Excepción sin regla (VI): Caleidoscopio

Se cumplen 18 años desde que me pusiera por primera vez frente a un micro. Empecé joven, digan lo que digan. Incluso antes de que una universidad tan vasca como pública se dignara a darme licencia en nombre del rey emérito. Una agenda cultural escrita a boli fue mi primera contribución a la radio. Desde entonces he duplicado años, certezas, problemas e incluso estirpe. Nunca imaginé que el entonces futuro fuera así hoy. Pero me gusta. Me siento satisfecho de conservar buena parte del iluso y terco que siempre he sido. Estrenada esta particular mayoría de edad, me veo incluso más joven de lo que era. Más consciente de lo que soy, de lo que jamás seré y de lo que nunca fui.

Leo que esta semana ETA lo deja. Miento: ya lo dejó en 2011 y ahora dice disolverse. Y lo cierto es que no me sale nada. Ni tampoco siento interés periodístico por el asunto. Ya pueden disculpar, o no. Una vez más Iñaki tenía razón. Así que me concedo varios días. Dejo en suspense este articulo (…) y lo retomo después de ese paréntesis y tantos días como puntos, otros tres. Me planteo de nuevo si realmente esta mayoría de edad profesional me está pasando factura. Podría escribir del sentido de la violencia pero ahora, como antes, tampoco lo tendría. Sólo el testimonio de dolor de sus víctimas ha conseguido reavivar mi interés. Las historias personales dotan  de sentido a esta profesión. También ejercicios periodísticos como la traducción simultánea de Alsina, a practicar con todo-todo-y-todo lo que a uno le cuentan. Luego visité Arnaga, su estanque y salones gracias a la amarga crónica de Iñigo Domínguez. Y compartí la emoción contenida en los tuits de Rafaela Romero. Poco a poco me desconecté de un relato revolucionariamente institucionalizado para reencontrarme con ese pasado común.

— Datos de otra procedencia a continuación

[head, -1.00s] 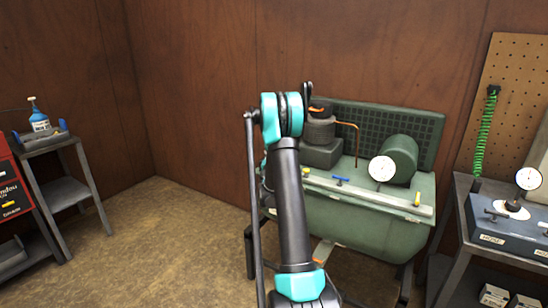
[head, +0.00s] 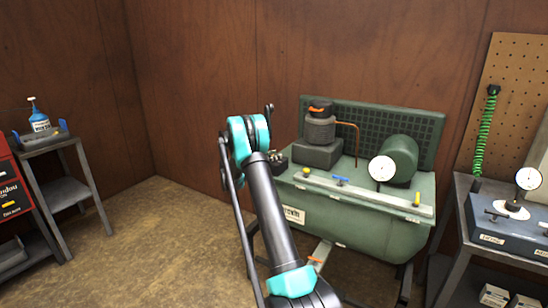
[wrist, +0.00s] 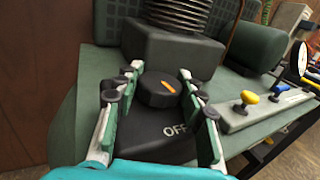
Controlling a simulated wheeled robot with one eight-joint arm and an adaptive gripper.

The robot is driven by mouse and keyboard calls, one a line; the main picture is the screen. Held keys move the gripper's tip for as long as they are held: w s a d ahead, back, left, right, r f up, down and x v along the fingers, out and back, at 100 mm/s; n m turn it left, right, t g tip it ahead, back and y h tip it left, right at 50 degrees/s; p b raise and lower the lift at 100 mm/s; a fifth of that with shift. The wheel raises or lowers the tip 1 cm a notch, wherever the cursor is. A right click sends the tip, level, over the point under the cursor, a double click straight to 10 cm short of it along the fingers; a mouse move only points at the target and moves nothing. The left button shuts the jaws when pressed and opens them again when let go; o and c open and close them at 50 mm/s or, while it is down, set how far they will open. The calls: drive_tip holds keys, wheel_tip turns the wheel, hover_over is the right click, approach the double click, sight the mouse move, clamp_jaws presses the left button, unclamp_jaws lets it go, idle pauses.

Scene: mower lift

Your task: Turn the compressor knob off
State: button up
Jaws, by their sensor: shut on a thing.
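The compressor (head: 350,220) is a green tank unit with a finned black motor on top. In the wrist view its round black knob (wrist: 155,95) has a short orange mark on its face. It sits on a dark sloped box with the white word OFF (wrist: 175,130) printed below and to the right of the knob. My gripper (wrist: 163,84) has one finger on each side of the knob and is shut on it. In the head view my gripper (head: 280,156) is at the compressor's left end, small and partly hidden by my arm; the knob cannot be made out there.
A rail with a yellow valve (wrist: 250,97) and a blue valve (wrist: 280,88) runs right of the knob. A white gauge (head: 382,168) is on the compressor. A bench (head: 470,250) stands at right, a small side table (head: 45,140) at left. Floor between is clear.

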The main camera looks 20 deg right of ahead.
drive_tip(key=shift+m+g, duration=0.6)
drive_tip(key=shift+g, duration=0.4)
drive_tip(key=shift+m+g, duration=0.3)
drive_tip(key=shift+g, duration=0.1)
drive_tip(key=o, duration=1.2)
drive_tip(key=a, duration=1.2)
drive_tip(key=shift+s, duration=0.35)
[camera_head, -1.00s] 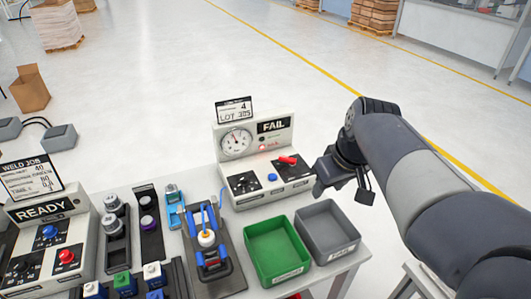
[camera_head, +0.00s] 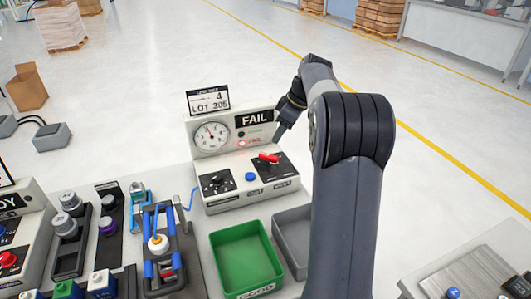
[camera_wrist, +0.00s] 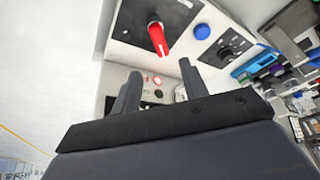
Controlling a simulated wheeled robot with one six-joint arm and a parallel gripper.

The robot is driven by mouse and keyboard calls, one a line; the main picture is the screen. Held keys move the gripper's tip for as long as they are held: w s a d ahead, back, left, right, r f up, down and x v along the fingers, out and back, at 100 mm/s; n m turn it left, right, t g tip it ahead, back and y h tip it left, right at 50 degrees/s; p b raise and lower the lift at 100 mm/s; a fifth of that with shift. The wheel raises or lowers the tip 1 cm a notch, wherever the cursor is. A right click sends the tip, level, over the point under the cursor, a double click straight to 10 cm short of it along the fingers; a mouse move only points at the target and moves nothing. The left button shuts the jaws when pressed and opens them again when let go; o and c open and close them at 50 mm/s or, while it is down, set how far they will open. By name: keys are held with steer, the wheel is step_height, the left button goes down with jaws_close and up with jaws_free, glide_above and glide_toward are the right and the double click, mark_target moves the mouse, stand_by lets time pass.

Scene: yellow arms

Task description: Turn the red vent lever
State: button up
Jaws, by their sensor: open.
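The red vent lever (camera_head: 268,157) sits on a black plate on the right part of the white test box (camera_head: 222,204). In the wrist view the red lever (camera_wrist: 157,38) lies ahead of the fingers, near the top of the picture. My gripper (camera_head: 281,131) is just above and behind the lever in the head view, by the right end of the FAIL panel. In the wrist view my gripper (camera_wrist: 160,85) has its two fingers apart with nothing between them. The lever is apart from the fingers.
A blue button (camera_head: 250,176) and a black knob plate (camera_head: 215,182) are left of the lever. The gauge panel (camera_head: 209,136) stands upright behind. A green bin (camera_head: 243,256) and a grey bin (camera_head: 292,240), partly hidden by my arm, stand in front.

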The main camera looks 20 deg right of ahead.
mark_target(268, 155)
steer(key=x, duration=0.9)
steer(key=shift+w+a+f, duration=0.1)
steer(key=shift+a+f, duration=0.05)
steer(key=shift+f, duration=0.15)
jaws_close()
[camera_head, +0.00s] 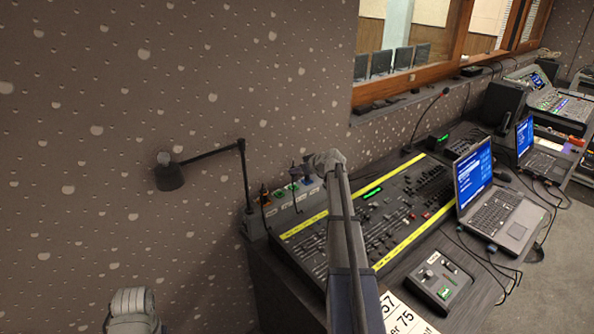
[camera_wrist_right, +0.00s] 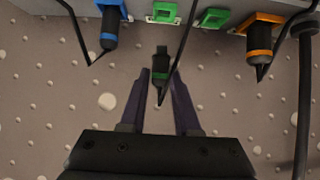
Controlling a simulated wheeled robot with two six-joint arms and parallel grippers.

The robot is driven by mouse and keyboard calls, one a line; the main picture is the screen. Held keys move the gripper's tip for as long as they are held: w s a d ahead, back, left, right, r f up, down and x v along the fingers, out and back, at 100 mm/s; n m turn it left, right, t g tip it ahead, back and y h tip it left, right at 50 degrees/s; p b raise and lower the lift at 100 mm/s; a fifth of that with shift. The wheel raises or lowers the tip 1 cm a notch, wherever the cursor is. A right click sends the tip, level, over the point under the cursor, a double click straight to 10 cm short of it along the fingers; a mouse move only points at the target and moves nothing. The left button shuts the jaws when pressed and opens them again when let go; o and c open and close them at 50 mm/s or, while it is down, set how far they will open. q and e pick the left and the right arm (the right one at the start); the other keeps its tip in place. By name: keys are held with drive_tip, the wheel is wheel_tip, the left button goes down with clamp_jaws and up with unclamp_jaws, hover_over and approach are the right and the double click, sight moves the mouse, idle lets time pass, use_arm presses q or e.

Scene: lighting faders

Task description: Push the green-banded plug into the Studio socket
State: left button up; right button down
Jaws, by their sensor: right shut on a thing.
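In the right wrist view my right gripper (camera_wrist_right: 160,84) is shut on a dark plug with a green band (camera_wrist_right: 161,62), its cable running off between the fingers. The plug's tip points at the socket panel and is clear of it. Two green sockets show on the panel, one nearly straight ahead of the plug (camera_wrist_right: 165,11) and one to its right (camera_wrist_right: 212,18). I cannot read which is the Studio socket. In the head view my right gripper (camera_head: 310,168) is by the panel (camera_head: 285,213), and the plug is hard to make out. My left gripper is out of view.
A blue-banded plug (camera_wrist_right: 110,30) and an orange-banded plug (camera_wrist_right: 260,42) sit in sockets either side, with hanging cables. A lamp (camera_head: 170,174) stands left of the panel. The fader desk (camera_head: 410,205) and laptops (camera_head: 490,200) are to the right.

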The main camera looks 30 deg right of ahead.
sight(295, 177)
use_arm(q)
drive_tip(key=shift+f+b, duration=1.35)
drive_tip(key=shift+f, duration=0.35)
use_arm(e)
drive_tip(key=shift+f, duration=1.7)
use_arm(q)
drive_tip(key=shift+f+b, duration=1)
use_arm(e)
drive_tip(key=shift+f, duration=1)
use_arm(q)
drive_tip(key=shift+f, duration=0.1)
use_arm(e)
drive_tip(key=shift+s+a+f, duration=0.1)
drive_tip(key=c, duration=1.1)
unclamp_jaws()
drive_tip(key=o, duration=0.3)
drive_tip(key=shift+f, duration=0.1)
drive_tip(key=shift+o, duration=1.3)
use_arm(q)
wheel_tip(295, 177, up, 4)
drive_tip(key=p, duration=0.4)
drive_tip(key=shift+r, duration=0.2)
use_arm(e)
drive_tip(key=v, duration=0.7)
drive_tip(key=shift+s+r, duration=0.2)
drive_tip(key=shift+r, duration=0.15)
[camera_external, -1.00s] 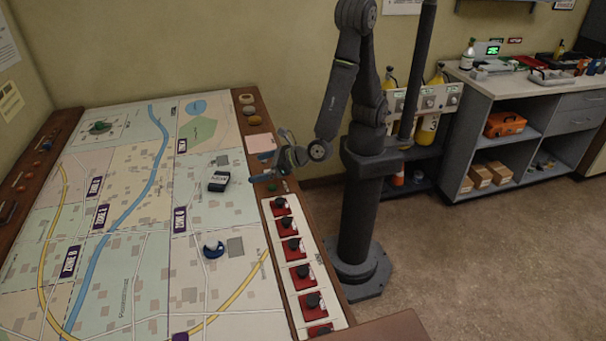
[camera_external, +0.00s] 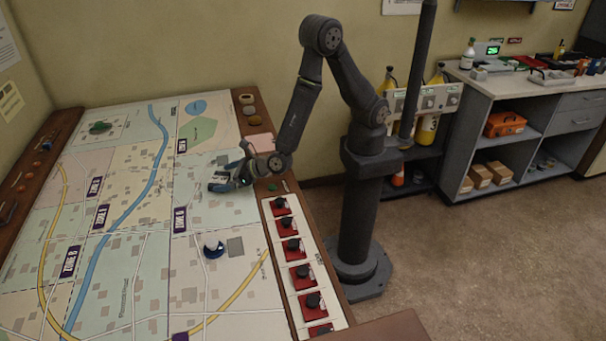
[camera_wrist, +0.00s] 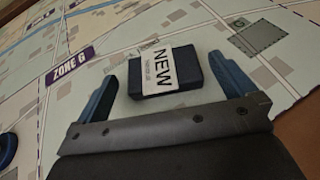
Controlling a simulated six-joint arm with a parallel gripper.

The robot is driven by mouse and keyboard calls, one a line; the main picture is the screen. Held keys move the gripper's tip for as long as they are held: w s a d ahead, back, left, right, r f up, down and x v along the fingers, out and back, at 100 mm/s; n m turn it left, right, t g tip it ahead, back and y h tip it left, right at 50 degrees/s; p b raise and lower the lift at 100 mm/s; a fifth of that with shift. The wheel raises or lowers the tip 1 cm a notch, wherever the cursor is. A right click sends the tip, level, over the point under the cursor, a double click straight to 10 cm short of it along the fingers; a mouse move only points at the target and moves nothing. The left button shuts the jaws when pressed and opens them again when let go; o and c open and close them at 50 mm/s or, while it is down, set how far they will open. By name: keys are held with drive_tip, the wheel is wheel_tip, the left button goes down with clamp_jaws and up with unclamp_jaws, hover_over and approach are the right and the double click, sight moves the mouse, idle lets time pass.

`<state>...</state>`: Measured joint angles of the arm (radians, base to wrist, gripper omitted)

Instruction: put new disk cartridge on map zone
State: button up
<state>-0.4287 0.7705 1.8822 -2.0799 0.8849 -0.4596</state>
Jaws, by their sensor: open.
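The new disk cartridge (camera_wrist: 188,73) is a dark blue block with a white label reading NEW. It lies flat on the map (camera_wrist: 140,30), to the right of the purple ZONE G label (camera_wrist: 71,68) in the wrist view. My gripper (camera_wrist: 162,68) is open, with one blue finger on each side of the cartridge and a small gap to it on both sides. In the external view my gripper (camera_external: 230,179) is low over the map's right part, and the cartridge (camera_external: 217,186) is partly hidden by it.
A dark blue ring-shaped object (camera_external: 213,250) lies on the map nearer the camera. A panel of red switches (camera_external: 301,275) runs along the table's right side. Round items (camera_external: 250,109) and a pinkish pad (camera_external: 260,143) sit on the wooden edge. Most of the map is clear.

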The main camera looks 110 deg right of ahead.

Sin pretenderlo, acabé agarrando mi propio caleidoscopio y di vueltas a mis recuerdos.

Fue así como me acordé de la bomba que me despertó de madrugada siendo niño, de las amenazas de extorsión padecidas por un familiar, del abuelo que acabó en la cárcel por defender lo que entendió mejor para su pueblo, de los reparos de mi padre a entrar en aparcamientos subterráneos tras el atentado de Hipercor, de unos carteles que llamaban al boicot a los yogures que merendaba cada tarde, de aquella otra cuando mi otro abuelo buscó refugio en un portal mientras la Guardia Civil nos disparaba pelotas a la salida del cole. Recordé aquellas incomprensibles contramanifestaciones ante los secuestros, a un policía que pidió peras a un grupo de olmos, del lazo azul en la solapa, del «ten cuidado y si hay lío para casa«, de los amigos de Madrid que cuestionaban tu origen. Me vinieron a la memoria los políticos que rompían el silencio de concentraciones para colar su mensaje, una desafortunada pancarta para condenar el supuesto 11-M de ETA, arrestos indiscriminados de madrugada y sin presunción de inocencia en los medios, aquel invitado que eludió entrar en antena al autodiagnosticarse «demasiado mediatizado» como para condenar un asesinato. Creí ver de nuevo como ciertos parlamentarios decidían desayunar juntos tras lanzarse duras acusaciones de amparar a ETA e impulsar los GAL; también con tocar el polvo sobre mi teclado después del atentado en la emisora; leer nuevas críticas de colegas periodistas especializados en calumniar de oídas y #etiquetar políticamente; y, de este modo, el recuerdo se tornó presente hasta narrar el final de tanto horror hace ahora 7 años.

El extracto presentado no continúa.